» Exercise description
Transcribe word for word only the span whose first line is the one with "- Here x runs" and whose last line is the one with "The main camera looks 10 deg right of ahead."; both of those lines belong to it.

» Recorded information
+++++
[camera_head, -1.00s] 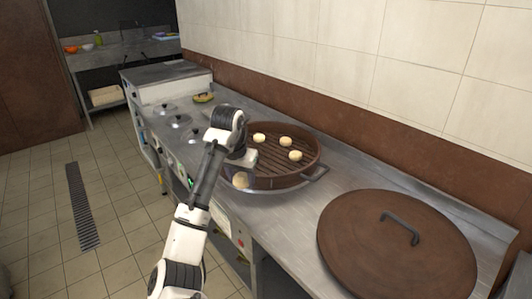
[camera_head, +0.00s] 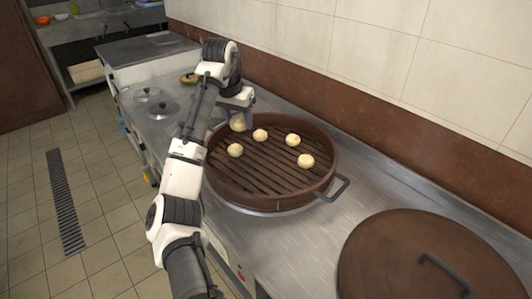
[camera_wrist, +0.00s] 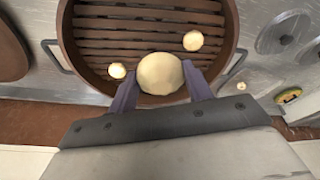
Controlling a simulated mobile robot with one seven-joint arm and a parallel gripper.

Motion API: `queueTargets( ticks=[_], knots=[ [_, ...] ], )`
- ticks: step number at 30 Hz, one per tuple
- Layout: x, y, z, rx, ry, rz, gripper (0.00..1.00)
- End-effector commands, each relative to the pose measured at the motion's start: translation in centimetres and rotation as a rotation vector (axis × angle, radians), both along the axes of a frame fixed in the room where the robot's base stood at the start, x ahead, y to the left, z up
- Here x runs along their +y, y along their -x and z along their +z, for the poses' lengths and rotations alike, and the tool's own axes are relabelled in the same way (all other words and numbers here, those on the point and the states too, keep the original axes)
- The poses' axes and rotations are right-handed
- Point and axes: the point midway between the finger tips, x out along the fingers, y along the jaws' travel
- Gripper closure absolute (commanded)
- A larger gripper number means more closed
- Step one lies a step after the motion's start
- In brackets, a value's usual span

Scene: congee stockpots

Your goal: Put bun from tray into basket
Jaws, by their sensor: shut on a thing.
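My gripper (camera_head: 237,106) is shut on a pale round bun (camera_head: 237,124). In the wrist view this bun (camera_wrist: 160,73) sits between the two purple-grey fingers. The gripper is at the far left part of the round brown basket (camera_head: 333,178), with the bun near its slatted floor; I cannot tell if it touches. Several other buns lie on the slats: one at the left (camera_head: 235,150), one near the middle (camera_head: 260,134), others to the right (camera_head: 306,160). No tray is clearly recognizable.
A large brown lid (camera_head: 420,262) lies on the steel counter at right. The basket's handle (camera_head: 333,188) sticks out toward it. Metal lids (camera_head: 163,106) and a small yellow-green dish (camera_head: 189,78) are farther left. The tiled wall (camera_head: 400,50) bounds the back.

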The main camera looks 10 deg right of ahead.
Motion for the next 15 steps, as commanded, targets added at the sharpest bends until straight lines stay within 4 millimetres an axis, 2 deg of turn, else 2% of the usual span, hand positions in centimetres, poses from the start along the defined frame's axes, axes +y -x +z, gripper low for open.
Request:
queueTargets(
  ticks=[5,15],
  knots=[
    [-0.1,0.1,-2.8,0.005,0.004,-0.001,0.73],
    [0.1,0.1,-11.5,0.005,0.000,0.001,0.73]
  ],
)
+++++
» Answer to this exercise
- Here x runs along their +y, y along their -x and z along their +z, for the poses' lengths and rotations alike, and the tool's own axes are relabelled in the same way (all other words and numbers here, those on the point and the states too, keep the original axes)
- The poses' axes and rotations are right-handed
- Point and axes: the point midway between the finger tips, x out along the fingers, y along the jaws' travel
- Gripper closure absolute (commanded)
- A larger gripper number means more closed
- Step one lies a step after the motion's start
- In brackets, a value's usual span

Scene: congee stockpots

Your goal: Put bun from tray into basket
Jaws, by their sensor: shut on a thing.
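My gripper (camera_head: 237,106) is shut on a pale round bun (camera_head: 237,124). In the wrist view this bun (camera_wrist: 160,73) sits between the two purple-grey fingers. The gripper is at the far left part of the round brown basket (camera_head: 333,178), with the bun near its slatted floor; I cannot tell if it touches. Several other buns lie on the slats: one at the left (camera_head: 235,150), one near the middle (camera_head: 260,134), others to the right (camera_head: 306,160). No tray is clearly recognizable.
A large brown lid (camera_head: 420,262) lies on the steel counter at right. The basket's handle (camera_head: 333,188) sticks out toward it. Metal lids (camera_head: 163,106) and a small yellow-green dish (camera_head: 189,78) are farther left. The tiled wall (camera_head: 400,50) bounds the back.

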The main camera looks 10 deg right of ahead.

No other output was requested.